- [MATERIAL FOR THE TASK]

* * * *

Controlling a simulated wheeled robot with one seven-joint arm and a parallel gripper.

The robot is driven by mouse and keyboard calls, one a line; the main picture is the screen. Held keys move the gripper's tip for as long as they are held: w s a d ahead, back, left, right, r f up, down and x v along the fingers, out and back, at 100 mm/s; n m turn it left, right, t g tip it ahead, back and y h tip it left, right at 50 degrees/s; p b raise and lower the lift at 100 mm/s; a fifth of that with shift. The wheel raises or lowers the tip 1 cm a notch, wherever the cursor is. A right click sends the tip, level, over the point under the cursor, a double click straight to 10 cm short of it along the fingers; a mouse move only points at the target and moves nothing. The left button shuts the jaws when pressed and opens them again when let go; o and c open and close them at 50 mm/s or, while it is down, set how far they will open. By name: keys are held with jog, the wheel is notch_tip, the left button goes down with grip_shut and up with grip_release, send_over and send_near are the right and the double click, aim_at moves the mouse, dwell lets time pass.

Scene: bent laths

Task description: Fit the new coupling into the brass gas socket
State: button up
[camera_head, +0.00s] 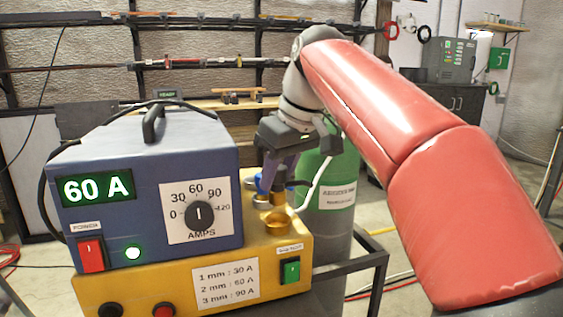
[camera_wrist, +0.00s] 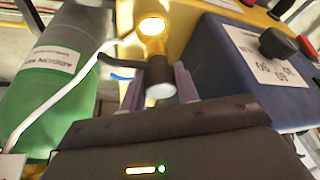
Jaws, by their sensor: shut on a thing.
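My gripper (camera_head: 283,178) points down behind the front of the yellow unit. In the wrist view its two purple fingers (camera_wrist: 160,85) are shut on a dark grey coupling (camera_wrist: 159,72) with a pale round end. The brass gas socket (camera_head: 278,224) is on the yellow unit, and its open round cup faces up. It also shows in the wrist view (camera_wrist: 152,27), brightly lit, just beyond the coupling. A brass piece lies between the coupling and the cup. I cannot tell whether the coupling touches or sits in the brass; the lower joint is partly hidden.
The blue welder (camera_head: 150,180) with its dial stands on the yellow unit (camera_head: 245,285), close left of my gripper. A green gas cylinder (camera_head: 325,175) with a white hose (camera_head: 317,175) stands close behind. A dark metal frame (camera_head: 352,265) is at right.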

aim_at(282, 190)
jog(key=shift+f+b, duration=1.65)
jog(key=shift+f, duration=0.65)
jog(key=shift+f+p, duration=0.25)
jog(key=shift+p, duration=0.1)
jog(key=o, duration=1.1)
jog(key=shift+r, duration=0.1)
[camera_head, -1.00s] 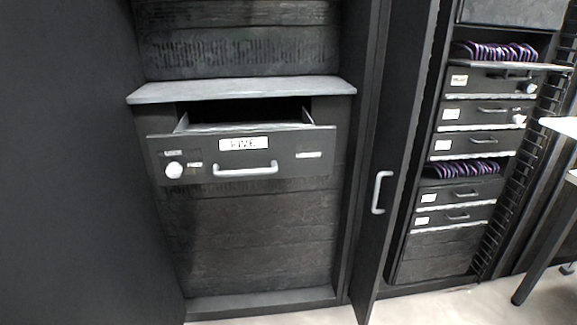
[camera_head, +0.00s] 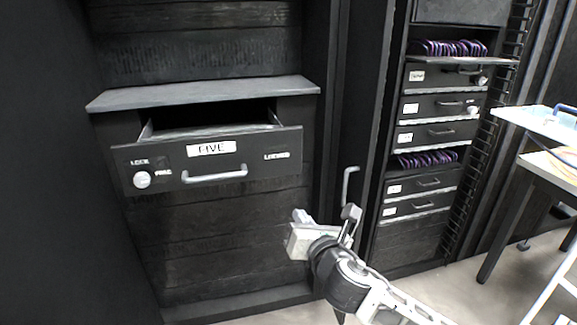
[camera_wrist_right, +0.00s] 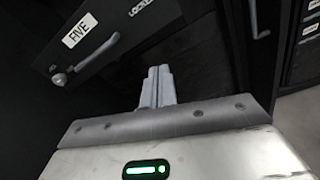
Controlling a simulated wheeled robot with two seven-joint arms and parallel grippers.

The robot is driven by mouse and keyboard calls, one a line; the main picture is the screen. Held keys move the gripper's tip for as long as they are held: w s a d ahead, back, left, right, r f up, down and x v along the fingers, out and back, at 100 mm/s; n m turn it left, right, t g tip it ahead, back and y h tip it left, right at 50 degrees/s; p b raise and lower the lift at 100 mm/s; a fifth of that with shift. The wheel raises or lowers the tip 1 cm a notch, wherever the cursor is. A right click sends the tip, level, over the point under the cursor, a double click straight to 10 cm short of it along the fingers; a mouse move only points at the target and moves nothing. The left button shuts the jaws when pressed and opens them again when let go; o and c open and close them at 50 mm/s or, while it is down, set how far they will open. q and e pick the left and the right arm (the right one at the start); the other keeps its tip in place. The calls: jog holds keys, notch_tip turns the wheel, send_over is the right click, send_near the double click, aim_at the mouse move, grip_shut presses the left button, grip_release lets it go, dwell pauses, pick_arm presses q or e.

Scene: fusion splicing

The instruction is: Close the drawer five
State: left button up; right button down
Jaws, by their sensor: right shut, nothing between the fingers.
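The drawer labelled FIVE (camera_head: 240,172) is pulled partly out of the left cabinet, under a grey shelf, with its open top showing. It has a grey handle (camera_head: 215,175) and a round white knob (camera_head: 142,180) at its left. The drawer also shows tilted at the upper left of the right wrist view (camera_wrist_right: 120,45). My right gripper (camera_head: 298,217) is below and to the right of the drawer front, apart from it. Its fingers (camera_wrist_right: 157,85) are shut with nothing between them. My left gripper is not in view.
An open cabinet door with a handle (camera_head: 349,184) stands right of the drawer. A second rack (camera_head: 440,135) with several closed drawers and purple cables is farther right. A table (camera_head: 545,165) stands at the right edge. The space before drawer five is clear.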

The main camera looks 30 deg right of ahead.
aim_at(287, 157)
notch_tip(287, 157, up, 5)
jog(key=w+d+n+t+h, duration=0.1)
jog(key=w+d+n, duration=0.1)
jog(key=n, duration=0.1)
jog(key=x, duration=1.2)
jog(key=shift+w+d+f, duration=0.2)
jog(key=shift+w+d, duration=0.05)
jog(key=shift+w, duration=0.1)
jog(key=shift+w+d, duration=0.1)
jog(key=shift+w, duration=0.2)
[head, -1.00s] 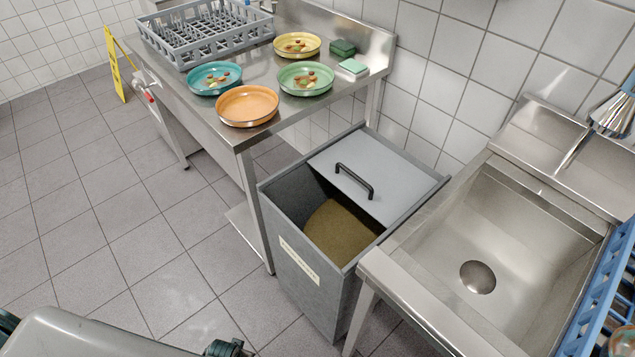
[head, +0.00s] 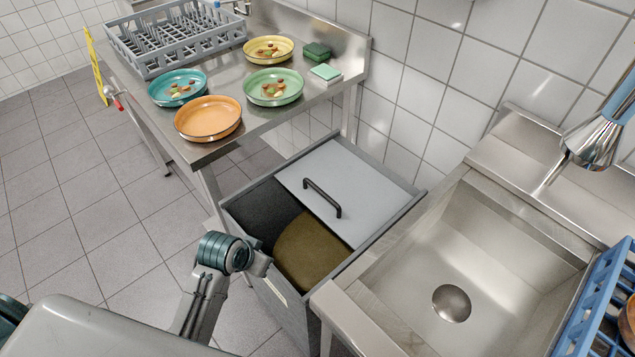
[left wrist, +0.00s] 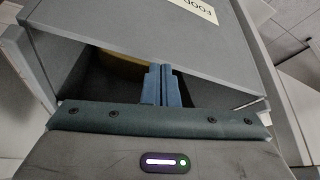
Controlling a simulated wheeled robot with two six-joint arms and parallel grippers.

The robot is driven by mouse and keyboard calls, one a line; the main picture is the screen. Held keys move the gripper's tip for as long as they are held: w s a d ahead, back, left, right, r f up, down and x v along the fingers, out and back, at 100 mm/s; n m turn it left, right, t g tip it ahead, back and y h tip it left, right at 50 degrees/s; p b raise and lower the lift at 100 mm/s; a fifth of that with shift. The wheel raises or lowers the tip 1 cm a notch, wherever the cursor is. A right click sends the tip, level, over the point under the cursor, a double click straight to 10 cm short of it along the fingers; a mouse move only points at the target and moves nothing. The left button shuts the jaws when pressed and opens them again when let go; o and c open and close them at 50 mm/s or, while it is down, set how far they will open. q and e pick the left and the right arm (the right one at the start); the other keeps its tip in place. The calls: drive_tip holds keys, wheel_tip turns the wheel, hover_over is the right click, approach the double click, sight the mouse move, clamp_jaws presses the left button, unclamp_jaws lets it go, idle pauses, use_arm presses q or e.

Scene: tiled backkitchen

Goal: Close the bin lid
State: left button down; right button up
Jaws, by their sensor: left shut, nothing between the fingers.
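The grey bin (head: 245,209) stands between the steel table and the sink. Its flat light-grey lid (head: 360,190) with a black bar handle (head: 322,198) covers the back part of the top. The front part is open and shows brownish contents (head: 308,252). My left arm reaches in from the lower left to the bin's front left rim; its fingertips are hard to make out in the head view. In the left wrist view my left gripper (left wrist: 161,86) is shut and empty, before the bin's dark opening, with the labelled wall (left wrist: 215,45) above. My right gripper is not in view.
The sink (head: 500,235) stands close at the bin's right.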

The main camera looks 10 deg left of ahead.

* * * *

- [OBJECTIVE]
All the lines above are to be reproduced exactly, except the pictures.

- [EXPECTED ANSWER]
Controlling a simulated wheeled robot with one seven-joint arm and a parallel gripper.

The robot is driven by mouse and keyboard calls, one a line; the main picture is the screen. Held keys move the gripper's tip for as long as they are held: w s a d ahead, back, left, right, r f up, down and x v along the fingers, out and back, at 100 mm/s; n m turn it left, right, t g tip it ahead, back and y h tip it left, right at 50 degrees/s; p b raise and lower the lift at 100 mm/s; a fifth of that with shift. The wheel raises or lowers the tip 1 cm a notch, wherever the cursor is. A right click sends the tip, level, over the point under the cursor, a double click straight to 10 cm short of it along the fingers; a mouse move only points at the target and moves nothing. The left button shuts the jaws when pressed and opens them again when let go; o and c open and close them at 50 mm/s or, while it is down, set how far they will open. By name: keys are held with jog, the wheel is notch_tip, the left button goes down with grip_shut and up with grip_release, send_over and send_near are the right and the double click, aim_at moves the mouse, dwell lets time pass.

Scene: bent laths

Task description: Fit the new coupling into the brass gas socket
State: button up
[camera_head, +0.00s] 
[camera_wrist, +0.00s] 
Jaws, by their sensor: shut on a thing.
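My gripper (camera_head: 283,178) points down behind the front of the yellow unit. In the wrist view its two purple fingers (camera_wrist: 160,85) are shut on a dark grey coupling (camera_wrist: 159,72) with a pale round end. The brass gas socket (camera_head: 278,224) is on the yellow unit, and its open round cup faces up. It also shows in the wrist view (camera_wrist: 152,27), brightly lit, just beyond the coupling. A brass piece lies between the coupling and the cup. I cannot tell whether the coupling touches or sits in the brass; the lower joint is partly hidden.
The blue welder (camera_head: 150,180) with its dial stands on the yellow unit (camera_head: 245,285), close left of my gripper. A green gas cylinder (camera_head: 325,175) with a white hose (camera_head: 317,175) stands close behind. A dark metal frame (camera_head: 352,265) is at right.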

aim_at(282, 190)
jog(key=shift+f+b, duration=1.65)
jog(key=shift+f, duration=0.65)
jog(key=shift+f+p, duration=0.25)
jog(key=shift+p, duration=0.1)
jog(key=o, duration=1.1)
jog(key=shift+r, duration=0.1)
[camera_head, -1.00s] 
[camera_head, +0.00s] 
[camera_wrist_right, +0.00s] 
Controlling a simulated wheeled robot with two seven-joint arms and parallel grippers.

The robot is driven by mouse and keyboard calls, one a line; the main picture is the screen. Held keys move the gripper's tip for as long as they are held: w s a d ahead, back, left, right, r f up, down and x v along the fingers, out and back, at 100 mm/s; n m turn it left, right, t g tip it ahead, back and y h tip it left, right at 50 degrees/s; p b raise and lower the lift at 100 mm/s; a fifth of that with shift. The wheel raises or lowers the tip 1 cm a notch, wherever the cursor is. A right click sends the tip, level, over the point under the cursor, a double click straight to 10 cm short of it along the fingers; a mouse move only points at the target and moves nothing. The left button shuts the jaws when pressed and opens them again when let go; o and c open and close them at 50 mm/s or, while it is down, set how far they will open. q and e pick the left and the right arm (the right one at the start); the other keeps its tip in place. The calls: jog holds keys, notch_tip turns the wheel, send_over is the right click, send_near the double click, aim_at the mouse move, grip_shut presses the left button, grip_release lets it go, dwell pauses, pick_arm presses q or e.

Scene: fusion splicing

The instruction is: Close the drawer five
State: left button up; right button down
Jaws, by their sensor: right shut, nothing between the fingers.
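The drawer labelled FIVE (camera_head: 240,172) is pulled partly out of the left cabinet, under a grey shelf, with its open top showing. It has a grey handle (camera_head: 215,175) and a round white knob (camera_head: 142,180) at its left. The drawer also shows tilted at the upper left of the right wrist view (camera_wrist_right: 120,45). My right gripper (camera_head: 298,217) is below and to the right of the drawer front, apart from it. Its fingers (camera_wrist_right: 157,85) are shut with nothing between them. My left gripper is not in view.
An open cabinet door with a handle (camera_head: 349,184) stands right of the drawer. A second rack (camera_head: 440,135) with several closed drawers and purple cables is farther right. A table (camera_head: 545,165) stands at the right edge. The space before drawer five is clear.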

The main camera looks 30 deg right of ahead.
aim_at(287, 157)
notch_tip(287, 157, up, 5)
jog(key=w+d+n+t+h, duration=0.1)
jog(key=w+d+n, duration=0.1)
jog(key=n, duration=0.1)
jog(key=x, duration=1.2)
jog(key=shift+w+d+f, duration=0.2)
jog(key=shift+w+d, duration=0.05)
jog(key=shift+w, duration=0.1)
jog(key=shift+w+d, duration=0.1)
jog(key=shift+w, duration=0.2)
[head, -1.00s] 
[head, +0.00s] 
[left wrist, +0.00s] 
Controlling a simulated wheeled robot with two six-joint arms and parallel grippers.

The robot is driven by mouse and keyboard calls, one a line; the main picture is the screen. Held keys move the gripper's tip for as long as they are held: w s a d ahead, back, left, right, r f up, down and x v along the fingers, out and back, at 100 mm/s; n m turn it left, right, t g tip it ahead, back and y h tip it left, right at 50 degrees/s; p b raise and lower the lift at 100 mm/s; a fifth of that with shift. The wheel raises or lowers the tip 1 cm a notch, wherever the cursor is. A right click sends the tip, level, over the point under the cursor, a double click straight to 10 cm short of it along the fingers; a mouse move only points at the target and moves nothing. The left button shuts the jaws when pressed and opens them again when let go; o and c open and close them at 50 mm/s or, while it is down, set how far they will open. q and e pick the left and the right arm (the right one at the start); the other keeps its tip in place. The calls: drive_tip holds keys, wheel_tip turns the wheel, hover_over is the right click, approach the double click, sight the mouse move, clamp_jaws presses the left button, unclamp_jaws lets it go, idle pauses, use_arm presses q or e.

Scene: tiled backkitchen

Goal: Close the bin lid
State: left button down; right button up
Jaws, by their sensor: left shut, nothing between the fingers.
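The grey bin (head: 245,209) stands between the steel table and the sink. Its flat light-grey lid (head: 360,190) with a black bar handle (head: 322,198) covers the back part of the top. The front part is open and shows brownish contents (head: 308,252). My left arm reaches in from the lower left to the bin's front left rim; its fingertips are hard to make out in the head view. In the left wrist view my left gripper (left wrist: 161,86) is shut and empty, before the bin's dark opening, with the labelled wall (left wrist: 215,45) above. My right gripper is not in view.
The sink (head: 500,235) stands close at the bin's right.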

The main camera looks 10 deg left of ahead.

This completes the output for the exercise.